Dataset entries>
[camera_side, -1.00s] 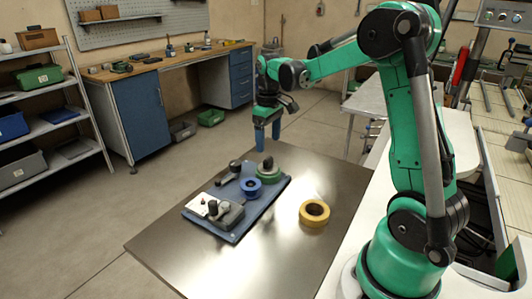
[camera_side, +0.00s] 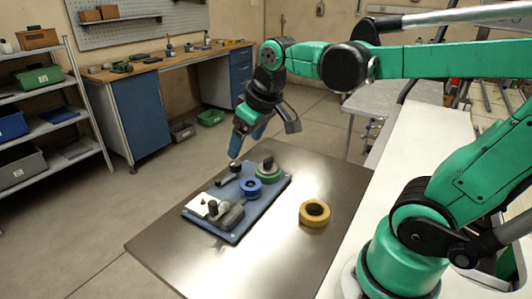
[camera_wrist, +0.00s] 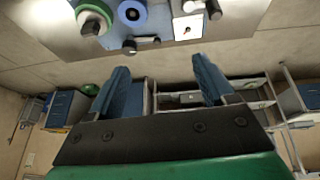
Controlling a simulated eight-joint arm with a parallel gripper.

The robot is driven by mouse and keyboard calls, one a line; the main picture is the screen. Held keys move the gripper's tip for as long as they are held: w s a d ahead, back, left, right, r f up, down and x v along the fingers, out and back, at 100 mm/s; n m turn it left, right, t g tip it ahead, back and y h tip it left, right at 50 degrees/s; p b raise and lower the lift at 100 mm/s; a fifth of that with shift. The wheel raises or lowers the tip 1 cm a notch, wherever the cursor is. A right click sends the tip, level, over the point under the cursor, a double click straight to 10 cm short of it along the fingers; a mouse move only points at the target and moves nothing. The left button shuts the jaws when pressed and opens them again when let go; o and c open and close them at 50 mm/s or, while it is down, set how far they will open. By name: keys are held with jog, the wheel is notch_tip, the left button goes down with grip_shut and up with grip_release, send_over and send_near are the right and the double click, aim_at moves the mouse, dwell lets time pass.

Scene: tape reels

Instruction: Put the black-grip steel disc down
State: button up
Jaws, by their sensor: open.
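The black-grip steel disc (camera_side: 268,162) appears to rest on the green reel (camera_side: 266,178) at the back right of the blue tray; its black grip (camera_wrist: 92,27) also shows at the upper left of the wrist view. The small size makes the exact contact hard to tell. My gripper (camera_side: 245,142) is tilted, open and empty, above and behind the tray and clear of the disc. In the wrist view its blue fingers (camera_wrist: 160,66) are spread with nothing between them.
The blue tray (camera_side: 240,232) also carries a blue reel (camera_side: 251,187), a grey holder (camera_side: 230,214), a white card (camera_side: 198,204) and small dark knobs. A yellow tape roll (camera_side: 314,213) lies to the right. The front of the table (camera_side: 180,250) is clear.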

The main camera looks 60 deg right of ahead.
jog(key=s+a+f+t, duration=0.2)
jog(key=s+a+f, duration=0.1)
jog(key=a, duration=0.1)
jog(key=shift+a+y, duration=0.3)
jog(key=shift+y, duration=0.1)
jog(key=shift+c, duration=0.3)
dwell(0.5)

---

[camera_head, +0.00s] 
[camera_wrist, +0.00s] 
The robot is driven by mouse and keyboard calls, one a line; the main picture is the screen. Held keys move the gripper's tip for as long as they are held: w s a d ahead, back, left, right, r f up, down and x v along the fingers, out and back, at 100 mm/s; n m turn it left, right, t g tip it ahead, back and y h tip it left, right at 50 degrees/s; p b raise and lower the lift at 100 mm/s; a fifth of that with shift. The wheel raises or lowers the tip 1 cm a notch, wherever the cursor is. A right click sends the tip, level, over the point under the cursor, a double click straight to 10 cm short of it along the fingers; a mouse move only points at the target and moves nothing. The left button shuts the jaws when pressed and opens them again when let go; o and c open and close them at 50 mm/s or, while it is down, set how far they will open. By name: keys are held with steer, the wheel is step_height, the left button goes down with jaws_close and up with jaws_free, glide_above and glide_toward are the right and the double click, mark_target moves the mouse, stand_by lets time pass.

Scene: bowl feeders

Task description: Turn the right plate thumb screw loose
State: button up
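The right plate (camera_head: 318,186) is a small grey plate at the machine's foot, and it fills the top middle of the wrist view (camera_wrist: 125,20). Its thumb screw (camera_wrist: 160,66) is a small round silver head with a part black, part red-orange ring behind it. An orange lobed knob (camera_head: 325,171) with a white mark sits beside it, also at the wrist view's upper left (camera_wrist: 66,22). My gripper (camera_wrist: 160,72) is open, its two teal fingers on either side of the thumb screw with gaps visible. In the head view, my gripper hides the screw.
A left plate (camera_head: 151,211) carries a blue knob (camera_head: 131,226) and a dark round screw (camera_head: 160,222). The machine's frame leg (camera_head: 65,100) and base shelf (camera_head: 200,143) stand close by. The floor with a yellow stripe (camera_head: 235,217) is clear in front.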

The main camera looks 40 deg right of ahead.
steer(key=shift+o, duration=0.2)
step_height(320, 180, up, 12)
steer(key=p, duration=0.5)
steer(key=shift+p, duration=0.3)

* * *

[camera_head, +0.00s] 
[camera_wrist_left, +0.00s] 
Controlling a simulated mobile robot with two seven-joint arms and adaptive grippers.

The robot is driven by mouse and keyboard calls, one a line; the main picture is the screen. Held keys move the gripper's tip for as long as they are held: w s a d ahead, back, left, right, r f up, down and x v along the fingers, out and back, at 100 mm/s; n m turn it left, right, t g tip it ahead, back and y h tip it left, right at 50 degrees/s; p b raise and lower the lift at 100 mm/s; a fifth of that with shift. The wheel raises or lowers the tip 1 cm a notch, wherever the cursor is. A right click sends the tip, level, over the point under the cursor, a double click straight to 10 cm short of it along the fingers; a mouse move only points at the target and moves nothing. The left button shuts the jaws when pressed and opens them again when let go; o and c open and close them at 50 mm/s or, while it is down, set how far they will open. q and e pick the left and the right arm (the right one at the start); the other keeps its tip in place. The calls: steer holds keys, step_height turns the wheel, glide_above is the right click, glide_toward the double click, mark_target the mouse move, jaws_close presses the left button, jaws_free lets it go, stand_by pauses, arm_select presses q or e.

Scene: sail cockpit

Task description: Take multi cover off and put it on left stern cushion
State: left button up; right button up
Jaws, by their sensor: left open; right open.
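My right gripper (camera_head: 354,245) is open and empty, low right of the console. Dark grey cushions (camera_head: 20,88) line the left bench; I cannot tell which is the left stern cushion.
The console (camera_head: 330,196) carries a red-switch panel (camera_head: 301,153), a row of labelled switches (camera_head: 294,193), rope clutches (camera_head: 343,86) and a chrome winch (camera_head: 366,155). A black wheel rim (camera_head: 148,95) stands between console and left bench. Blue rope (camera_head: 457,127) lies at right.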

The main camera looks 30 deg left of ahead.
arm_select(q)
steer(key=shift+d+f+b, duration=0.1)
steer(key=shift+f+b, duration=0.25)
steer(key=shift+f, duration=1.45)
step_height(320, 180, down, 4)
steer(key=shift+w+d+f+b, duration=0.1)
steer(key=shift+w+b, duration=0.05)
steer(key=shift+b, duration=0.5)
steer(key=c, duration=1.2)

Exercise requirements> Pick out the lines that include the word "simulated" and write them out.

Exercise answer>
Controlling a simulated eight-joint arm with a parallel gripper.
Controlling a simulated mobile robot with two seven-joint arms and adaptive grippers.

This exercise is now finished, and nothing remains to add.